Latest update April 20th, 2025 7:37 AM
Jan 13, 2011 Features / Columnists, Peeping Tom
Guyanese love to complain. Bemoaning their problems, perceived, imagined or contrived, is a regular practice in Guyana.
Take the case of last Christmas in Berbice. The stores in Rosignol were open way past midnight. Business was brisk. Many privately admitted that sales were very good and they were pleased with how things went.
Yet from the comments of some individuals, one would have concluded that 2010 was far more difficult that 2009. It was not and there was ample evidence that businesses, especially, did very well over the holiday season, a period that is very crucial to their financial bottom line.
In the next few days, the government will detail its own financial situation and its plans for the remainder of the year. Its bottom line is expected to also be well and many will be looking to see what will be in store for them in Monday’s Budget.
There used to be a time when the financial prospects of most individuals and businesses were tied to the Budget. That used to be the time when the economy was stagnating and when the value of the Guyana dollar melted faster than ice cream on a hot day.
Those were the days when everyone listened to the Budget to see what would have been banned and what additional taxes would have been charged.
Based on what was announced in the Budget, those with business sense made their decisions whether to keep their currency in Guyana or send it abroad for safe keeping and investment, what lines of business to engage in and whether to hire new staff or not.
One of the most dreaded things about Budgets of the past was the fear of devaluation. The rapid slide of the Guyana dollar meant that for many pensioners, accustomed to savings, the value of their bank savings was seriously eroded to the point whereby today many of them have never recovered and many are too shame and embarrassed to admit that it was these currency fluctuations and high inflation that have left them virtually penniless today.
If you were a businessman or businesswoman, and had an inside track as to what devaluation would have been announced in the Budget, this gave you an advantage.

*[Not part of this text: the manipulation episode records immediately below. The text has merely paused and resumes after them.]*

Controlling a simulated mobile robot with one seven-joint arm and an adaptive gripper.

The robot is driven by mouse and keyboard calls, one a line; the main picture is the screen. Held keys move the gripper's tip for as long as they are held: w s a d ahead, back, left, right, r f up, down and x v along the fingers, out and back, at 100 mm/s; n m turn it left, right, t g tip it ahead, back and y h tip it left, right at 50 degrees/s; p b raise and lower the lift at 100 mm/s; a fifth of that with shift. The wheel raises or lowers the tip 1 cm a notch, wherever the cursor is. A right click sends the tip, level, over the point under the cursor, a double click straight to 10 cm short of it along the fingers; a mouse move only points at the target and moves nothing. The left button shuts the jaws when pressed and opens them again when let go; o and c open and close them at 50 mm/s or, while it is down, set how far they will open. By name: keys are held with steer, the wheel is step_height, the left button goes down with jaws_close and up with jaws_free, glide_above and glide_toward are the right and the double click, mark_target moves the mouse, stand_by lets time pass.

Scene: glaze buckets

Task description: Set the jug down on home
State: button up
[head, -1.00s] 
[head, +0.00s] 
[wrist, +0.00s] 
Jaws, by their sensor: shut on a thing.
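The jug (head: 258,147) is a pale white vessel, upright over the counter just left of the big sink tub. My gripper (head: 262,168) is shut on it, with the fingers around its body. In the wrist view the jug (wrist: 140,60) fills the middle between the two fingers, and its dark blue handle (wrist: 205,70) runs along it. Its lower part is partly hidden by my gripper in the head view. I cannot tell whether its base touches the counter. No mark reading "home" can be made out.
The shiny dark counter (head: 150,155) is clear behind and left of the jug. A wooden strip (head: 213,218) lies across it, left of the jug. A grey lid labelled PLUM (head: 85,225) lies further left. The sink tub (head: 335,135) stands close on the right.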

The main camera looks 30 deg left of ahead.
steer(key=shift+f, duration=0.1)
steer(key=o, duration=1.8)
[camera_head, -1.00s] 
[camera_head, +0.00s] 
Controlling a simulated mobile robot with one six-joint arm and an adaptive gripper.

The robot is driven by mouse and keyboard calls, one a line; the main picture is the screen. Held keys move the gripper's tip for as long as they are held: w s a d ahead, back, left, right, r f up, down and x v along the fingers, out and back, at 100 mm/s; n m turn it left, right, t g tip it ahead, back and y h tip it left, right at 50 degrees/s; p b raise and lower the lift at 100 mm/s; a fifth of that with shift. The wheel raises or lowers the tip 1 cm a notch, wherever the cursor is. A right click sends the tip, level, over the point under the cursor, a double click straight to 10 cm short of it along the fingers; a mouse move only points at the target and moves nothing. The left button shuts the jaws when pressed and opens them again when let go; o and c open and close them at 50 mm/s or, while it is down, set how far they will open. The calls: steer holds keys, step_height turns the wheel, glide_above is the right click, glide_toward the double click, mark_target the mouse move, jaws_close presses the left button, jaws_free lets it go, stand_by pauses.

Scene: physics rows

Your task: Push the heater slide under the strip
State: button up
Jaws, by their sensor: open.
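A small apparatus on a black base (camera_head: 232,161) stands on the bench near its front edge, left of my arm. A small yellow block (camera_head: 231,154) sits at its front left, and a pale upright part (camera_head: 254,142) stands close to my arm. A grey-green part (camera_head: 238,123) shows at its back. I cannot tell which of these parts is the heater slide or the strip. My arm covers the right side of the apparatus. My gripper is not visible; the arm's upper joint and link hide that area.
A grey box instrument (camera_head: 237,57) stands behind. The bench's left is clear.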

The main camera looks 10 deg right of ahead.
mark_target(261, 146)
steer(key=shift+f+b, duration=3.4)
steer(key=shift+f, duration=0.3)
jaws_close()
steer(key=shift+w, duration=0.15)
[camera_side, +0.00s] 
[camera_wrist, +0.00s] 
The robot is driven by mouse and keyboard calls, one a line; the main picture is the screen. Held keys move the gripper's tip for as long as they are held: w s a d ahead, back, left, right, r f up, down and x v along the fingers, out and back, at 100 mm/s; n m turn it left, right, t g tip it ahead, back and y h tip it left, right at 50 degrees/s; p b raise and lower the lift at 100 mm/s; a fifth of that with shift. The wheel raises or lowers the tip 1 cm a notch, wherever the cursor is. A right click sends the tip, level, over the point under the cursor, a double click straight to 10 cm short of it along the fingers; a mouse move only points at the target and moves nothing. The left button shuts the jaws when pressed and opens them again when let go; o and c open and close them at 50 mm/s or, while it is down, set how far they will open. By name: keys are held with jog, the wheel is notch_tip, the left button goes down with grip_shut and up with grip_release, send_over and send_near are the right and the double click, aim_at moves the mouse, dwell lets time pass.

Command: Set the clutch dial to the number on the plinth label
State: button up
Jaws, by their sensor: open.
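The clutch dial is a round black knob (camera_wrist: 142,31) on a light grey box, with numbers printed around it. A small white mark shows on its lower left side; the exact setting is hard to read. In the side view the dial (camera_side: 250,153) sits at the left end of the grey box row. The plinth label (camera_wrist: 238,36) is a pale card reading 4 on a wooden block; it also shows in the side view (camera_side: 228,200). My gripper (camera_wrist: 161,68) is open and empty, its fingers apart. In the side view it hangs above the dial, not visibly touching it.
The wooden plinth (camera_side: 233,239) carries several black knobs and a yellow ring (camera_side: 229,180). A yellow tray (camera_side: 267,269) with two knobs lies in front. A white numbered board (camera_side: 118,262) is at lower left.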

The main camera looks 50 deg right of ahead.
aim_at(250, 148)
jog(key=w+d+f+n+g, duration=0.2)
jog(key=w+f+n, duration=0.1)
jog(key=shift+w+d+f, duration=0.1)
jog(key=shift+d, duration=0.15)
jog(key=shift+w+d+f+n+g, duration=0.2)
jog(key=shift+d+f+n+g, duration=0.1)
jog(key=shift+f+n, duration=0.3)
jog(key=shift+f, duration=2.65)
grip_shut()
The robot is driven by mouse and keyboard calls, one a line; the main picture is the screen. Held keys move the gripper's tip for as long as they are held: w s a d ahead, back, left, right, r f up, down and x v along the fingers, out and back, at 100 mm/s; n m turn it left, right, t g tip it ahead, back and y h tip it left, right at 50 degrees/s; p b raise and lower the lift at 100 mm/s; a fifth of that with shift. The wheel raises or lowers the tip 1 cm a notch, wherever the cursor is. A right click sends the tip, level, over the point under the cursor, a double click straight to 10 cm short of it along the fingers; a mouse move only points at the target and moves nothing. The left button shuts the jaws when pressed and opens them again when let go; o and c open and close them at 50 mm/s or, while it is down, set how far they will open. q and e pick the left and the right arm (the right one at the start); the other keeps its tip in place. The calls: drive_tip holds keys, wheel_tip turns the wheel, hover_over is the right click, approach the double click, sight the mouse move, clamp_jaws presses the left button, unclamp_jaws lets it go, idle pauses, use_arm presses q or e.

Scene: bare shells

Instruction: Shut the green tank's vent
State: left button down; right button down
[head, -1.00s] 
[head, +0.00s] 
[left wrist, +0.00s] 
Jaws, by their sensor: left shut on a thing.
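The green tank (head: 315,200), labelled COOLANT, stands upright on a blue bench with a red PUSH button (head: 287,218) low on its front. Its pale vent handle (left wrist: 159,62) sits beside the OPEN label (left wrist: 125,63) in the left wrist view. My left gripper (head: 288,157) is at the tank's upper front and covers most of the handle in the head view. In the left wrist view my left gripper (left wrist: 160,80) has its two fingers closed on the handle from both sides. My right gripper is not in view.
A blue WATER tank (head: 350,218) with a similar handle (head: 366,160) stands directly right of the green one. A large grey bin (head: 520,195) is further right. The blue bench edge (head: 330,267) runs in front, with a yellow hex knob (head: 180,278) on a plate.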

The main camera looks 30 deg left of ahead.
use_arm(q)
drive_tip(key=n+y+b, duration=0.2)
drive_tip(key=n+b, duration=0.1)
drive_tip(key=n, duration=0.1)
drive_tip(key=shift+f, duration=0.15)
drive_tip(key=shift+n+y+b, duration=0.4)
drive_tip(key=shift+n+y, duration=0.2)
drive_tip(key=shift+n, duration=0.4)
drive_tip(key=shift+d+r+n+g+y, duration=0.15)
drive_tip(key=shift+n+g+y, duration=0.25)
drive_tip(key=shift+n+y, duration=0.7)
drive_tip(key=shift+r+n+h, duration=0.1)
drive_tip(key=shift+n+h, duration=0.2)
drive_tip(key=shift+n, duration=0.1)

You could buy up foreign currency, on the underground market, and speculate or you could hold the currency for when you needed it. Many did.
Those days are long gone and the Budget no longer holds such direct importance of individuals and businesses. Except if you are in the business of construction, there is nothing that is going to be said in the Budget that is likely to make any major difference to your business.
This year’s Budget is going to be a contractor’s budget. There will be lots of money being spent on public works. So a great deal of pipes will be laid and a lot of pumping will take place as emphasis will be placed, no doubt, on buying more of some expensive pumps to aid in drainage.
A strong case will be made that larger pumps need to be imported to help deal with flooding and therefore one can expect billions of dollars to be dedicated to drainage and irrigation to dig kokers, clean canals and buy pumps.
A great deal of money is going to be spent this year, as has been the case for a few years now. But whether that makes a difference on your bottom line depends on where you stand in the economy.
Right now commercial businesses are interested in ensuring there is no contraction in demand. The more purchasing power citizens have the better for them. For the contractors, the more public works contracts, the more money they stand to make.
But it does not mean that more jobs will be created because there is only so much money that can be spent at any one time in this economy and most of the jobs are already taken.
Taxes are not going to be increased but they are also not likely to be slashed not with Guyana making the necessary adjustments needed to comply with the Economic Partnership Agreement. Businesses therefore will not enjoy tax relief which can then be ploughed into investment.
Any additional investment would have to come either from profits or borrowing. This leaves the small man out in the cold and therefore he will have to continue to struggle for his survival.
Whatever tampering will take place with the income tax threshold will not benefit the poor because they are earning below the threshold in any event and thus paying no taxes.
There is therefore no reason for the average worker to get excited by this year’s Budget. Those whom it will benefit the most will have an interest, but for the small man this Budget means absolutely nothing. There will be nothing in it for him and he will have to persevere in his attempts to place food on the table of his family.